A threat actor, dubbed ‘Amaranth Dragon,’ has been linked to China-aligned, state-sponsored cyber-espionage activity exploiting a critical WinRAR vulnerability in attacks against government and law enforcement organizations across Southeast Asia.
According to researchers at cybersecurity firm Check Point, Amaranth Dragon is associated with operations historically attributed to APT41 and has leveraged CVE-2025-8088, a WinRAR flaw that allows attackers to write malicious files to arbitrary locations using Windows Alternate Data Streams (ADS). The vulnerability has been exploited as a zero-day since mid-2025 to establish persistence, often by dropping malware into the Windows Startup folder.
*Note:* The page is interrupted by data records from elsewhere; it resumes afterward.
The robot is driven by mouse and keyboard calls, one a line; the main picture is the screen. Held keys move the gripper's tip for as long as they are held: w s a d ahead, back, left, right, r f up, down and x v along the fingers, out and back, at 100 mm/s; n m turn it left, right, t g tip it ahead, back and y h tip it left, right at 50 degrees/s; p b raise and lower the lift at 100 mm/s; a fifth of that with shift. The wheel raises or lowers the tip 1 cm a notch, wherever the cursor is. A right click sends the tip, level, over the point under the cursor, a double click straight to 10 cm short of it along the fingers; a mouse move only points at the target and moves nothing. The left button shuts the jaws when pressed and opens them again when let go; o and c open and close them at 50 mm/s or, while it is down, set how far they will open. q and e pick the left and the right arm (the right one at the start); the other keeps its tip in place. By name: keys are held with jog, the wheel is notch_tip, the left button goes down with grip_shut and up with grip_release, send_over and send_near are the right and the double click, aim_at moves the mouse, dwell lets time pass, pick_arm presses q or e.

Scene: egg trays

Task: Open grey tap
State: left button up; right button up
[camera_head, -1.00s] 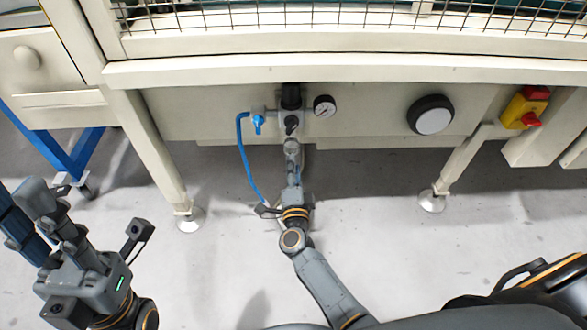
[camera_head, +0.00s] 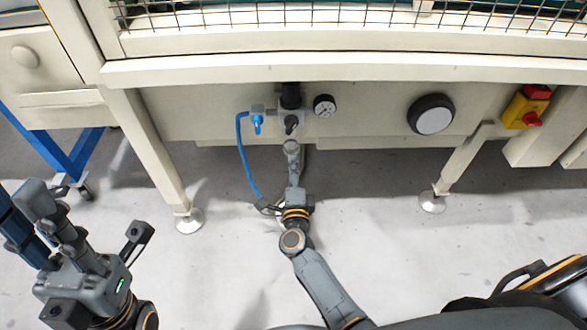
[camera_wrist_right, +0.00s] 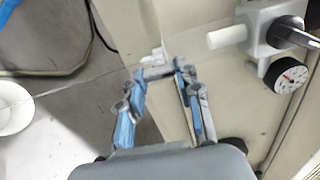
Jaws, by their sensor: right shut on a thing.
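The grey tap (camera_head: 291,124) sits on the machine's panel, below a black knob, with its dark lever visible. In the right wrist view a dark tap knob with a grey lever (camera_wrist_right: 296,35) is at the upper right. My right gripper (camera_head: 291,146) is just below the tap in the head view. In the wrist view its fingertips (camera_wrist_right: 165,72) come together, shut on something small that I cannot make out, and the lever shows to their right. My left gripper (camera_head: 30,205) is at the far left, open and empty, away from the machine.
A round black-and-white dial (camera_head: 433,115) and a red-yellow switch (camera_head: 527,106) are further right.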

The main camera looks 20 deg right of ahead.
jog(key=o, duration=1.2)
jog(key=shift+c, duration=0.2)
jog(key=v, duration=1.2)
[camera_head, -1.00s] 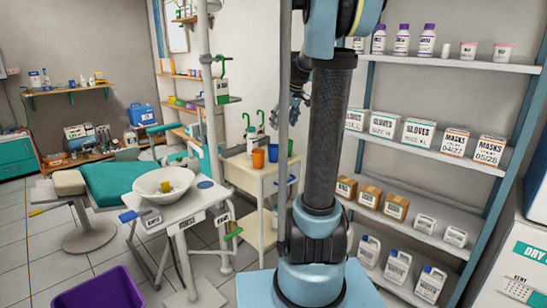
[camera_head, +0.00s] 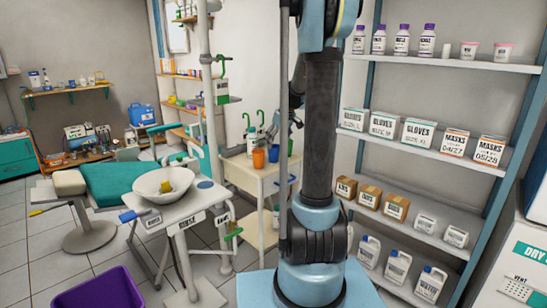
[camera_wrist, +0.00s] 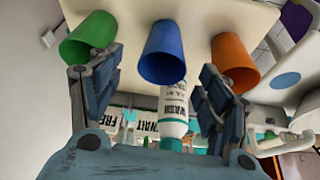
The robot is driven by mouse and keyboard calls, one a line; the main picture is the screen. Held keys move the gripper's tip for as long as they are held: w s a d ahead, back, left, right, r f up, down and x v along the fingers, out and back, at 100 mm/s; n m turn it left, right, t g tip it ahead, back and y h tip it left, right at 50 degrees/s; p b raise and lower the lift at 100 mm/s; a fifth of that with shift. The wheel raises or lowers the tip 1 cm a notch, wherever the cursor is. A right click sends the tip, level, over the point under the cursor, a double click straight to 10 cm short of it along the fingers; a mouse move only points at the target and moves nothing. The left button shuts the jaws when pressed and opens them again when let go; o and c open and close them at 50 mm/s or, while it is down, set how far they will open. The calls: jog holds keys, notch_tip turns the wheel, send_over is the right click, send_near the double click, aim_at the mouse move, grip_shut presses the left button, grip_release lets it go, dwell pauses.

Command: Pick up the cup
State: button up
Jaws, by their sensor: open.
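Three cups show in the wrist view, which looks tipped over: a green cup (camera_wrist: 90,38), a blue cup (camera_wrist: 163,52) and an orange cup (camera_wrist: 233,62). They stand on the cream trolley top (camera_wrist: 130,12). My gripper (camera_wrist: 161,72) is open and empty, its fingers spread to either side of the blue cup; contact cannot be told.
A white and teal bottle (camera_wrist: 174,112) stands close to the blue cup. A dental unit with a white bowl (camera_head: 150,186) is left of the trolley. Shelves with boxes (camera_head: 420,132) and bottles are to the right. A purple bin (camera_head: 98,291) sits on the floor.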

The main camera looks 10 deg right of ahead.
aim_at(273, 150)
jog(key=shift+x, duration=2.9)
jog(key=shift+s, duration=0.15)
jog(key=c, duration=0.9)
Check Point reports that Amaranth Dragon began exploiting CVE-2025-8088 on August 18, 2025, just days after a working exploit became public. However, the group’s activity dates back to at least March 2025, with multiple campaigns targeting organizations in Singapore, Thailand, Indonesia, Cambodia, Laos, and the Philippines. Each campaign used strict geofencing and lures themed around local or geopolitical events.
The attacks combined legitimate tools with a custom Amaranth Loader, delivered via encrypted payloads retrieved from command-and-control servers (C&C) hidden behind Cloudflare infrastructure. Earlier campaigns relied on ZIP archives containing malicious LNK and BAT files, while later operations abused the WinRAR flaw to plant scripts directly in Startup folders, sometimes with additional Registry Run keys for redundancy. Signed executables were then launched that sideloaded malicious DLLs and decrypted payloads in memory.
In many cases, the final payload was the Havoc C2 post-exploitation framework, widely abused by threat actors in recent years. More recent campaigns also deployed a new remote access tool called ‘TGAmaranth RAT,’ which uses Telegram bots for C&C and supports data exfiltration, surveillance, and process enumeration while incorporating multiple anti-debugging and EDR evasion techniques.
Last month, Google Mandiant reported that the WinRAR flaw was being widely exploited by multiple threat actors, ranging from Russian state-linked groups to Chinese espionage actors and financially motivated cybercriminals.